Source records:

============

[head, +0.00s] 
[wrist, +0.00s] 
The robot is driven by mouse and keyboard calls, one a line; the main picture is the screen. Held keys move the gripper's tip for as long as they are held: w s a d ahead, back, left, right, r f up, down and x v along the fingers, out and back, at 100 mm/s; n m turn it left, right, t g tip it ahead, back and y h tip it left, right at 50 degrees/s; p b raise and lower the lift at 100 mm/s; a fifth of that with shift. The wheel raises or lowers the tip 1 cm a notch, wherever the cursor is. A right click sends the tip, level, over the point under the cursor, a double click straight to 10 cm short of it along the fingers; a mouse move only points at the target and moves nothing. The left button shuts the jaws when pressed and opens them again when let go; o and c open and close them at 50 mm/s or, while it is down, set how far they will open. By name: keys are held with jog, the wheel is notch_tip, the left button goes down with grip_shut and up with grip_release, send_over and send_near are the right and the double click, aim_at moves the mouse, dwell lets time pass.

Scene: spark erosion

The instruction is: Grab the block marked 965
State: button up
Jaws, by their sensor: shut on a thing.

============

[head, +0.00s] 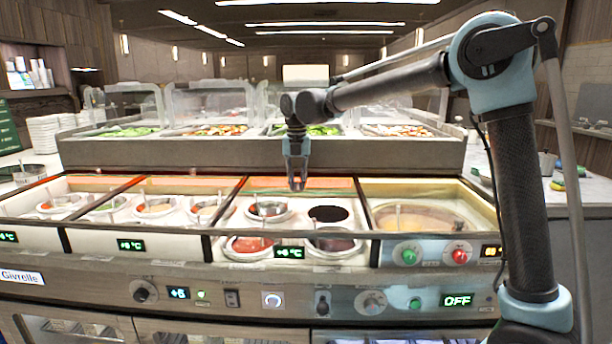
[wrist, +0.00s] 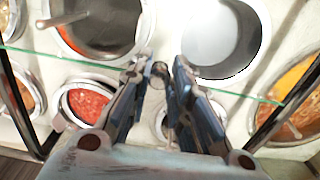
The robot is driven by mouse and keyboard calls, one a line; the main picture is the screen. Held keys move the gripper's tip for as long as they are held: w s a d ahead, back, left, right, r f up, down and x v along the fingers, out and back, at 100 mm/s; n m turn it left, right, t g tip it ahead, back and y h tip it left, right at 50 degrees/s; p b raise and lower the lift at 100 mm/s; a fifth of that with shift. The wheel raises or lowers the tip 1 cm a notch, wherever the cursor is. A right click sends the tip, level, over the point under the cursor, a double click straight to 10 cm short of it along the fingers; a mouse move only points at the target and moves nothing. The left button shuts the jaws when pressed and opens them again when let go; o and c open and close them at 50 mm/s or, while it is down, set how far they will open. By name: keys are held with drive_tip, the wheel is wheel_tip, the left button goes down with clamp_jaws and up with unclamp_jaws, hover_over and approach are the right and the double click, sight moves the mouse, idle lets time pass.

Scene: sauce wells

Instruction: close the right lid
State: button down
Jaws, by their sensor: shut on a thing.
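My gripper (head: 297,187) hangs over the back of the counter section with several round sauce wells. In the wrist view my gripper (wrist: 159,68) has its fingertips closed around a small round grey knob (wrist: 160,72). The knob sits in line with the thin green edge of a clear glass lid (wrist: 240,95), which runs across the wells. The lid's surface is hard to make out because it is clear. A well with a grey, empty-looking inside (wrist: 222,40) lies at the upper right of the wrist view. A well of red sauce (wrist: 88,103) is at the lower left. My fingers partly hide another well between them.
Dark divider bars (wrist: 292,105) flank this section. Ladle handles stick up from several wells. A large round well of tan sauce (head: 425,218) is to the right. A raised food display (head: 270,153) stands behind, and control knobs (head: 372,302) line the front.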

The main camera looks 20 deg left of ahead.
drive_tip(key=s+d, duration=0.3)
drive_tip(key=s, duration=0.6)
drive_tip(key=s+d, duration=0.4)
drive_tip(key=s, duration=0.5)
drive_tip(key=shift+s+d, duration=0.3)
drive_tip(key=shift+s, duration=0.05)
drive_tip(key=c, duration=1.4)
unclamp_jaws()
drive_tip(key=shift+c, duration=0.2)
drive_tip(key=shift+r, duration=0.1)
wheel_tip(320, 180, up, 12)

============

Objective:
Write out every line of the entries that holds the word "name".

Reply to the task:
The robot is driven by mouse and keyboard calls, one a line; the main picture is the screen. Held keys move the gripper's tip for as long as they are held: w s a d ahead, back, left, right, r f up, down and x v along the fingers, out and back, at 100 mm/s; n m turn it left, right, t g tip it ahead, back and y h tip it left, right at 50 degrees/s; p b raise and lower the lift at 100 mm/s; a fifth of that with shift. The wheel raises or lowers the tip 1 cm a notch, wherever the cursor is. A right click sends the tip, level, over the point under the cursor, a double click straight to 10 cm short of it along the fingers; a mouse move only points at the target and moves nothing. The left button shuts the jaws when pressed and opens them again when let go; o and c open and close them at 50 mm/s or, while it is down, set how far they will open. By name: keys are held with jog, the wheel is notch_tip, the left button goes down with grip_shut and up with grip_release, send_over and send_near are the right and the double click, aim_at moves the mouse, dwell lets time pass.
The robot is driven by mouse and keyboard calls, one a line; the main picture is the screen. Held keys move the gripper's tip for as long as they are held: w s a d ahead, back, left, right, r f up, down and x v along the fingers, out and back, at 100 mm/s; n m turn it left, right, t g tip it ahead, back and y h tip it left, right at 50 degrees/s; p b raise and lower the lift at 100 mm/s; a fifth of that with shift. The wheel raises or lowers the tip 1 cm a notch, wherever the cursor is. A right click sends the tip, level, over the point under the cursor, a double click straight to 10 cm short of it along the fingers; a mouse move only points at the target and moves nothing. The left button shuts the jaws when pressed and opens them again when let go; o and c open and close them at 50 mm/s or, while it is down, set how far they will open. By name: keys are held with drive_tip, the wheel is wheel_tip, the left button goes down with clamp_jaws and up with unclamp_jaws, hover_over and approach are the right and the double click, sight moves the mouse, idle lets time pass.

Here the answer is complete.